Ton Hoenselaars aus den Niederlanden leitet die Europäische Gesellschaft, die Ehre, Ruhm und Texte des Dichters erhalten will. Shakespeare in Weimar, auf deutschen Bühnen, authentisch für die Wissenschaft:

"Jeder macht es authentisch und es gibt keinen authentischen Shakespeare, und die Gedanken, die wir teilen: Shakespeare existiert, wenn wir ihn kreieren. Und das macht der Wissenschaftler, das macht man im Theater, oder wenn man ihn nur zitiert."

Zitiert hat Shakespeare übrigens auch Goethe, sagt Tobias Döring mit Blick auf den Gründungsort Weimar der Gesellschaft:

"Der Goethe ist ja undenkbar ohne den Shakespeare. Gerade der junge Goethe hat ja alles von Shakespeare gelernt. Es gibt diese berühmte Rede 'Shakespeare und kein Ende'. Er hat seine gesamte Inspiration und seinen gesamten Schwung aus der 'Sturm und Drang'-Zeit aus Shakespeare gezogen und genauso wie der Schiller. Die haben alle davon gelebt im 18. Jahrhundert.
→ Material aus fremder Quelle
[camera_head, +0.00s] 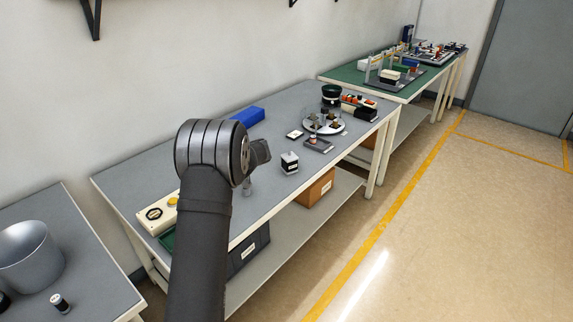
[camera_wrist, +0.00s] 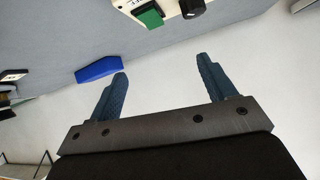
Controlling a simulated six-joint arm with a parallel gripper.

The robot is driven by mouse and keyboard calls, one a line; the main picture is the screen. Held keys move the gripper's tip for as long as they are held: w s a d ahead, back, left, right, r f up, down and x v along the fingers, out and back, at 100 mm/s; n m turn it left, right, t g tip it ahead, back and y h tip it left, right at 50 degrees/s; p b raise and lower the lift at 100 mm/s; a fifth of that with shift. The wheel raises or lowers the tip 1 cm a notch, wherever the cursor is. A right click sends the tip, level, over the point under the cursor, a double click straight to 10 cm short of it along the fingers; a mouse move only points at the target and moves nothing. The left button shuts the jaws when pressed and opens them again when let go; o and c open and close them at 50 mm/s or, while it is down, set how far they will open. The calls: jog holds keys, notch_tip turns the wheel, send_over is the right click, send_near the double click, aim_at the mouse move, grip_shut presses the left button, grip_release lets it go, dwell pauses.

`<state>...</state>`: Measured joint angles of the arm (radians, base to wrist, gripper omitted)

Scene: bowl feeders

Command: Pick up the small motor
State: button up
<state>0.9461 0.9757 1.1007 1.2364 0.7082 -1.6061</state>
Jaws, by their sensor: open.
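A small grey cylinder (camera_head: 248,187) stands upright near the front edge of the grey workbench, partly beside my arm in the head view. A boxy black and white motor-like block (camera_head: 289,162) stands to its right. I cannot tell for sure which of the two is the small motor. My gripper shows in the wrist view (camera_wrist: 161,66) with its two blue fingers wide apart and nothing between them. In the head view my arm hides most of the gripper. The wrist view shows neither the cylinder nor the block.
The grey workbench (camera_head: 283,112) also holds a blue bin (camera_head: 248,116), a beige button box (camera_head: 157,213) and a round white plate (camera_head: 325,127) with parts. The blue bin (camera_wrist: 98,70) and button box (camera_wrist: 160,10) show in the wrist view. A metal bowl (camera_head: 30,255) stands at left.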

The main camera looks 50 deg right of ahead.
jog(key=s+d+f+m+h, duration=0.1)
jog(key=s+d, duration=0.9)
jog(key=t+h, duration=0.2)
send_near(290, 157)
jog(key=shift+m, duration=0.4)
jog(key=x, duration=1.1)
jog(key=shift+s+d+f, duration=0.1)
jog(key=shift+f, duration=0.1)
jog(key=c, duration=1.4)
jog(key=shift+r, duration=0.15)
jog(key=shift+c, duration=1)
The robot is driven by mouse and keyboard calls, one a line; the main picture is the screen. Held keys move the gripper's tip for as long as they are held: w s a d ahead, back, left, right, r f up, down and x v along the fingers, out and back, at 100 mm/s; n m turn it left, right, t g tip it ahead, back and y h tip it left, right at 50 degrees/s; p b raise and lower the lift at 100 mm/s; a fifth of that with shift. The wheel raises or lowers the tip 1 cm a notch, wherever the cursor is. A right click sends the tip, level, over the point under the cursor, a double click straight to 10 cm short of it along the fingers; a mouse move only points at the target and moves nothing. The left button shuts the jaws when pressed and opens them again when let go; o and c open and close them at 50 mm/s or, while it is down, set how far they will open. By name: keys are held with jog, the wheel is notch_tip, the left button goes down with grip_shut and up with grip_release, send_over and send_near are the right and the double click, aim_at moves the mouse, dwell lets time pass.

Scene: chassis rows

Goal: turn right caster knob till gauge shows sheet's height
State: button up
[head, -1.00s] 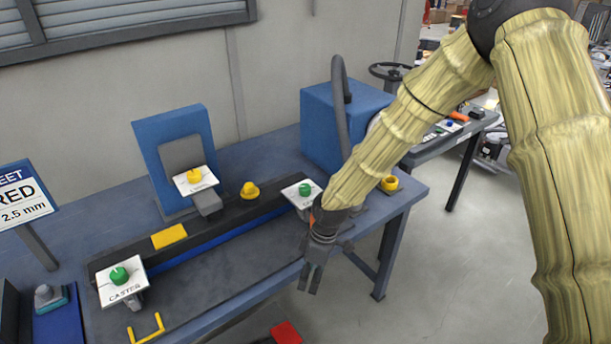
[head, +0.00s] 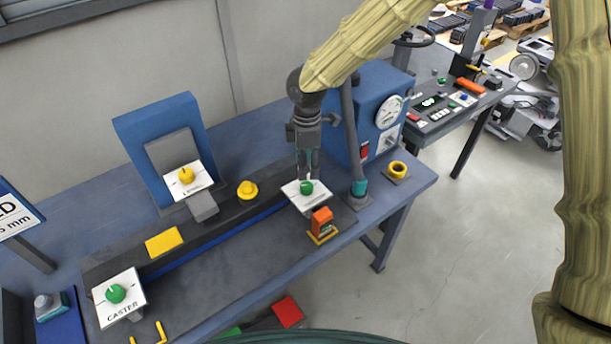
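The right green knob (head: 307,187) sits on a white plate (head: 293,198) at the right end of the dark rail. My gripper (head: 308,178) points down directly over this knob, its fingertips at or just above it; I cannot tell whether they touch it or how far apart they are. The left green knob (head: 116,293) is on a plate marked CASTER. An orange gauge (head: 322,220) stands in front of the right plate; its reading is too small to tell. The sheet sign (head: 14,215) is cut off at the left, showing "5 mm".
A yellow knob (head: 187,175) on a plate stands before a blue upright panel (head: 165,135). A blue box with a dial (head: 390,112) and a grey post (head: 352,140) stand close right of my gripper. The bench front (head: 230,255) is mostly clear.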

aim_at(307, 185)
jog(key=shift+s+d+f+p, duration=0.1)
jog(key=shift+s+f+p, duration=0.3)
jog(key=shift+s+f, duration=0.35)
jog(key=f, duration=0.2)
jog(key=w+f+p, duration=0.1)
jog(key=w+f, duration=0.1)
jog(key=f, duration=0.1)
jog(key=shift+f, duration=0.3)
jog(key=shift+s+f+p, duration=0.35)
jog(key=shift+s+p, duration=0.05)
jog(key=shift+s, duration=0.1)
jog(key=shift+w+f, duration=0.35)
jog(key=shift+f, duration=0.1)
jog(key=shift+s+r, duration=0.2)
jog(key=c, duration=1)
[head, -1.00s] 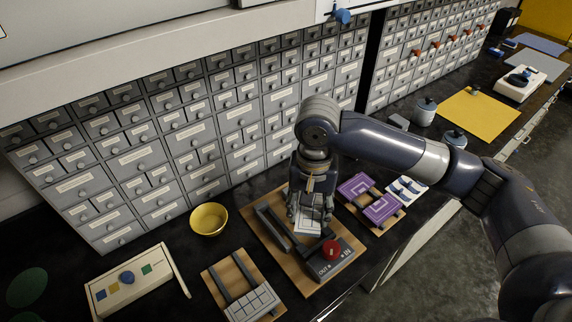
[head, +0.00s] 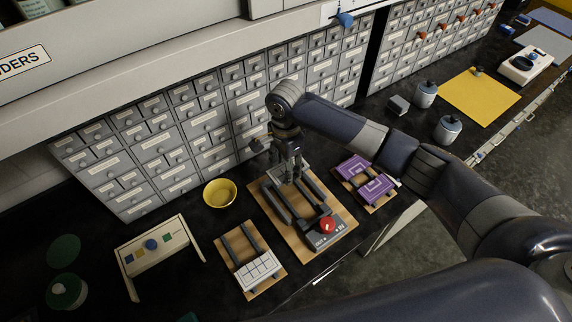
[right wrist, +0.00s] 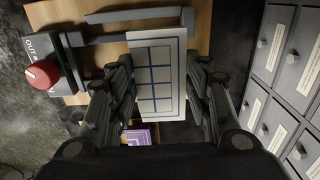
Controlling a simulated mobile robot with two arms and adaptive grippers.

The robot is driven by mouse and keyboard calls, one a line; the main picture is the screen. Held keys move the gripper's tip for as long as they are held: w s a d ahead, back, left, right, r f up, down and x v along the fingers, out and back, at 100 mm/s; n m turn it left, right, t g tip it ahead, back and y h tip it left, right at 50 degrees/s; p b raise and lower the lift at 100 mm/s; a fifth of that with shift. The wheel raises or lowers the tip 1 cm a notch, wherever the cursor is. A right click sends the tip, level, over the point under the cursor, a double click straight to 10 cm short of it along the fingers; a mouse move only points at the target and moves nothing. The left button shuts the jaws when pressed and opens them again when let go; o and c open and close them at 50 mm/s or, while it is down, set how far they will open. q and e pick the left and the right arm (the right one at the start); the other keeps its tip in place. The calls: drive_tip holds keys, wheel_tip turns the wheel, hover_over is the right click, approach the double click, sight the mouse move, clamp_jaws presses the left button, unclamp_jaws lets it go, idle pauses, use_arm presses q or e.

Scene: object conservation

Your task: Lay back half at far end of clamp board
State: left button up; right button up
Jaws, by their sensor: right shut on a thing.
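The clamp board (head: 332,247) is a wooden board with dark rails and a red knob (head: 327,225) at its near end. My right gripper (head: 289,178) is over the board's far end, pointing down. It is shut on a white half with blue grid lines (right wrist: 158,62), the back half by the task's words. In the right wrist view the half sits between the fingers of the gripper (right wrist: 160,95), over the wood near a dark rail. Whether it touches the board I cannot tell. My left gripper is not in view.
A smaller board (head: 226,248) with a white gridded tile (head: 258,270) lies left of the clamp board. Purple pieces (head: 376,189) lie on a board to the right. A yellow bowl (head: 220,193) stands left, and grey drawers (head: 163,145) line the back.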

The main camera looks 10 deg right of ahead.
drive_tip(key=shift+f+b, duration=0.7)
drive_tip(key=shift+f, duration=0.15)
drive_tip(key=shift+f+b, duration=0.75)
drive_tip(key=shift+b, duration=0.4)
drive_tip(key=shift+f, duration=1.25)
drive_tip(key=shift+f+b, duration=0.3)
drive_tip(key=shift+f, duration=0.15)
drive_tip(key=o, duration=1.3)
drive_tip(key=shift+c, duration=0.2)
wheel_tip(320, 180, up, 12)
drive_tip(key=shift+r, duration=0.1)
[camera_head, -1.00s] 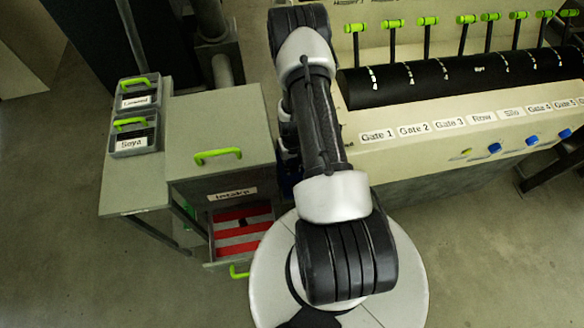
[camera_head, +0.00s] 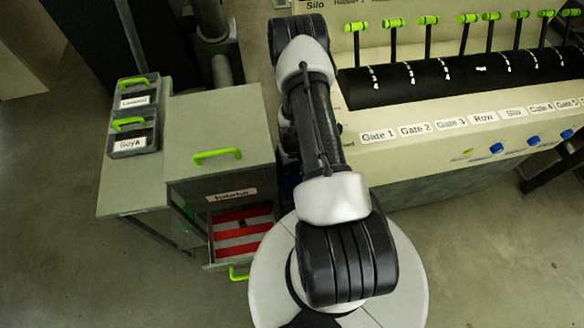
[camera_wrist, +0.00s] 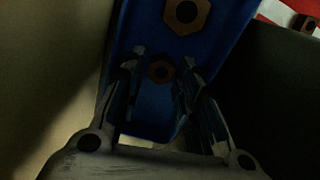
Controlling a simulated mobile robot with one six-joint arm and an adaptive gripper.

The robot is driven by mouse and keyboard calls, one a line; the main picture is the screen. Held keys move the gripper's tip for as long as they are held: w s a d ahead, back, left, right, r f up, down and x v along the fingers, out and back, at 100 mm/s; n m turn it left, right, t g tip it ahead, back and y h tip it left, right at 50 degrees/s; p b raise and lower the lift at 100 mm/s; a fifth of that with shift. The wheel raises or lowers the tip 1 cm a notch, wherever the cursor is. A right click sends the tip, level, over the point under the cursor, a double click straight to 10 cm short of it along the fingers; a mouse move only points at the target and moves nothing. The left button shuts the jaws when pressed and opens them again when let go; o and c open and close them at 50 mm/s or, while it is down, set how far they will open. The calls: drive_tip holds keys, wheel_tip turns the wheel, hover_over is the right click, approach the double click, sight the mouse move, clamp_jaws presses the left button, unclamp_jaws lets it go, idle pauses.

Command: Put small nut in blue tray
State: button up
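In the wrist view, a blue tray (camera_wrist: 222,50) lies beneath my gripper (camera_wrist: 164,56). A small brown nut (camera_wrist: 160,71) with a dark hole shows against the tray floor, between the two fingers. Gaps show on both sides of it, and the fingers stand apart, so my gripper looks open. A larger brown nut (camera_wrist: 187,14) lies in the tray further up the picture. In the head view my arm hides my gripper and most of the tray; only a sliver of blue shows beside the arm.
An open drawer with red and white stripes (camera_head: 240,233) holds a small dark item. The grey cabinet (camera_head: 218,135) stands above it. Two labelled bins (camera_head: 133,133) sit on the left shelf. The machine with green levers (camera_head: 440,130) stands right of my arm.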

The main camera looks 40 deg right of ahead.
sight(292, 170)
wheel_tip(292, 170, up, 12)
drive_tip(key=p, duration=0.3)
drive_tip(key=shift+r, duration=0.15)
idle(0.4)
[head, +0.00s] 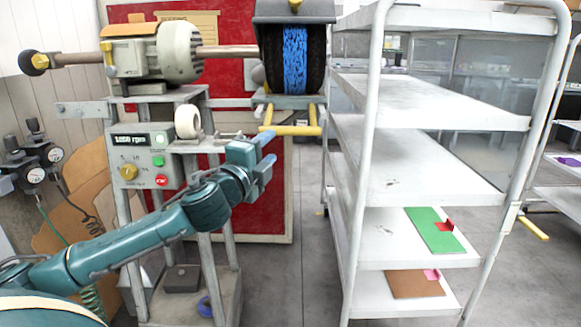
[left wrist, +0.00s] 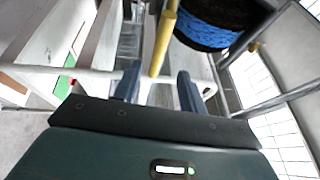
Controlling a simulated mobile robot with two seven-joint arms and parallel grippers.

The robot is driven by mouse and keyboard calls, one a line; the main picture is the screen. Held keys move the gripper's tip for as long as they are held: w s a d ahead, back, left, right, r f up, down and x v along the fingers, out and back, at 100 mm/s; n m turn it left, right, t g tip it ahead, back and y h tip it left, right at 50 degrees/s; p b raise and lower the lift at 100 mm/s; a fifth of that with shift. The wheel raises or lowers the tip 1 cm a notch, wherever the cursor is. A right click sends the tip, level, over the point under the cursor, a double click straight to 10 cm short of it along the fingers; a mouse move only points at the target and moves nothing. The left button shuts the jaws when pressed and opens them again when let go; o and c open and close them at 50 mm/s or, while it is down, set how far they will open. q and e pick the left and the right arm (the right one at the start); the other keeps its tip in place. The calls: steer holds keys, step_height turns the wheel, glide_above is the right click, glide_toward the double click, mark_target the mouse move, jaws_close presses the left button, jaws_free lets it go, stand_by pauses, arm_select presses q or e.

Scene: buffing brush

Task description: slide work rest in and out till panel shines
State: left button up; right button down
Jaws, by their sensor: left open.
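The buffing brush (head: 295,58), black with a blue band, sits under a grey hood at the top centre. Its black and blue rim also shows in the left wrist view (left wrist: 215,25). Below it is the work rest (head: 292,129), a grey frame with yellow bars. One yellow bar (left wrist: 165,38) shows in the left wrist view, its near end between the fingers' lines. My left gripper (head: 268,149) is open, just below and in front of the yellow bars. Its fingers (left wrist: 157,92) are apart, and whether they touch the bar is unclear. My right gripper is not in view.
A control box (head: 145,158) with a dial and green and red buttons is on the machine's stand. A white shelf rack (head: 430,160) stands close on the right, holding a green panel (head: 432,230) and a brown panel (head: 412,284). Gauges (head: 38,160) are at the left.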

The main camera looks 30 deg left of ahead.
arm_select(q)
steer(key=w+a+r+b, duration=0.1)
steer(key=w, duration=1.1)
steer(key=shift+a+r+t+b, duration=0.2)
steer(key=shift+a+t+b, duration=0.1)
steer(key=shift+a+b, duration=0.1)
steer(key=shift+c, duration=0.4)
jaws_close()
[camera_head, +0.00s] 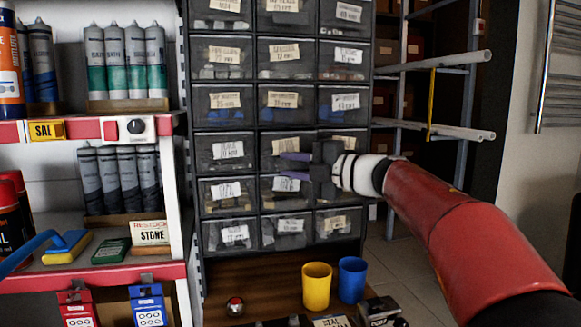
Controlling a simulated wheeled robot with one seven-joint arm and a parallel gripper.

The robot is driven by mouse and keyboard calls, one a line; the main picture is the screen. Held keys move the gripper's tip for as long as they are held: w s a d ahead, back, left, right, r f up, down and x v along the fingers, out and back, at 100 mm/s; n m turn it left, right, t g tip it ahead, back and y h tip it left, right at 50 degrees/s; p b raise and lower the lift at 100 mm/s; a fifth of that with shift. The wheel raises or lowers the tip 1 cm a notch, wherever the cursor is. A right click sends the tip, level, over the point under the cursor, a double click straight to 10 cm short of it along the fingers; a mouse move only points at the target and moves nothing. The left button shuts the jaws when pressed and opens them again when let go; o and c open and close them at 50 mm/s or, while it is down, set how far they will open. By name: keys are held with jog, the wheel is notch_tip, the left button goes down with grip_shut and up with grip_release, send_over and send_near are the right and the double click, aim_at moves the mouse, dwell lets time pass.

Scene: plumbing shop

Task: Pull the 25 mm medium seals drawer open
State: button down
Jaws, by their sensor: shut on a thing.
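A dark cabinet of small clear-fronted labelled drawers (258,128) stands in the middle of the view, in three columns. My gripper (283,165) reaches in from the right, its two purple fingers one above the other at the lower part of a middle-column drawer (268,143), fourth row of those in view. The fingers appear shut on that drawer's handle, which they and the gripper body hide. The drawer's label (286,146) is too blurred to read, so I cannot tell its size marking. I cannot see a clear gap showing the drawer pulled out.
A yellow cup (316,288) and a blue cup (352,280) stand on the wooden bench (262,281) below the drawers. Shelves with sealant cartridges (127,60) stand at left. White pipes (440,62) jut from a rack at right. Floor shows at right.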

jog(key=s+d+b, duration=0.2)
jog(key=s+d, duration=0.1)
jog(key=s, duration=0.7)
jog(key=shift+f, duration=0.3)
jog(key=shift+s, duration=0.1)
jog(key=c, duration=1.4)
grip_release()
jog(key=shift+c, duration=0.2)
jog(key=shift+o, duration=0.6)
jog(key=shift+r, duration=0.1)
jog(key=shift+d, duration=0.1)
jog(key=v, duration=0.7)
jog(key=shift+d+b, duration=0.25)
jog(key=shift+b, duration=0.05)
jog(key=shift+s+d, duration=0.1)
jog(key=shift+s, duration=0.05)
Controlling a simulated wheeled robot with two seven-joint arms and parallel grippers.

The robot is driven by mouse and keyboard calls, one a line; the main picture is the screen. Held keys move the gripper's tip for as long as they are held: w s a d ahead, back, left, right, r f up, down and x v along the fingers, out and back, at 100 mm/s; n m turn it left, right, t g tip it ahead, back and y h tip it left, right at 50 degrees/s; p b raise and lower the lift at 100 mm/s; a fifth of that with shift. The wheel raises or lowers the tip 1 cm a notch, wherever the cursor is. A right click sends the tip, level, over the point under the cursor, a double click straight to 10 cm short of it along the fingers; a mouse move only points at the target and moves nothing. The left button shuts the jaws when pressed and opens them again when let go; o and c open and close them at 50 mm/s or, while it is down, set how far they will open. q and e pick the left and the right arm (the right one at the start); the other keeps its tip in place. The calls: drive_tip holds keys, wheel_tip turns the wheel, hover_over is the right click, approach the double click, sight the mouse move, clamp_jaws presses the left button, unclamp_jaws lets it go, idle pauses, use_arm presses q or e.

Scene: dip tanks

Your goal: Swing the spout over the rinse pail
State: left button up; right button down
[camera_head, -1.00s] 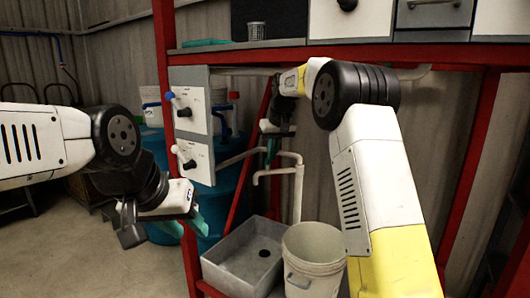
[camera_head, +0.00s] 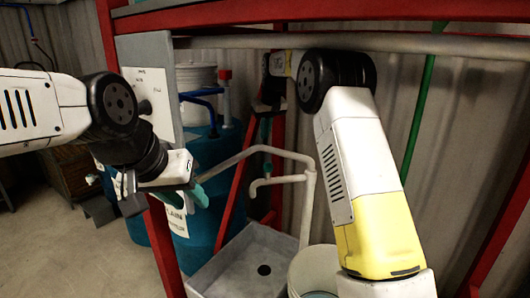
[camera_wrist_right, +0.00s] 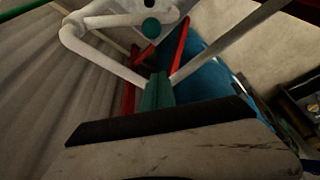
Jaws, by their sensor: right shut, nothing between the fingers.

Und deswegen ist im Grunde Shakespeare in Weimar ebenso zu Hause, wir könnten sogar sagen: noch mehr zu Hause als in England oder in Stratford."

Noch mehr Zuspruch wünscht sich die Gesellschaft. Zumal in drei Jahren Shakespeares 450. Geburtstag und der 150. der Gesellschaft gefeiert wird. Tobias Döring:

"Und ansonsten glaub' ich schon, dass vielleicht viele Leute gar nicht wissen, dass sie sich mit Shakespeare befassen. Also, Romeo und Julia – ich meine – wir reden ständig über die Figuren, wir sehen die Geschichten, wir leben mit ihnen. Und ich möchte wetten, dass also Romeo und Julia heute noch jeden Teenager erregt, wann immer man das im Kino, im Theater oder sonst wo zu sehen bekommt."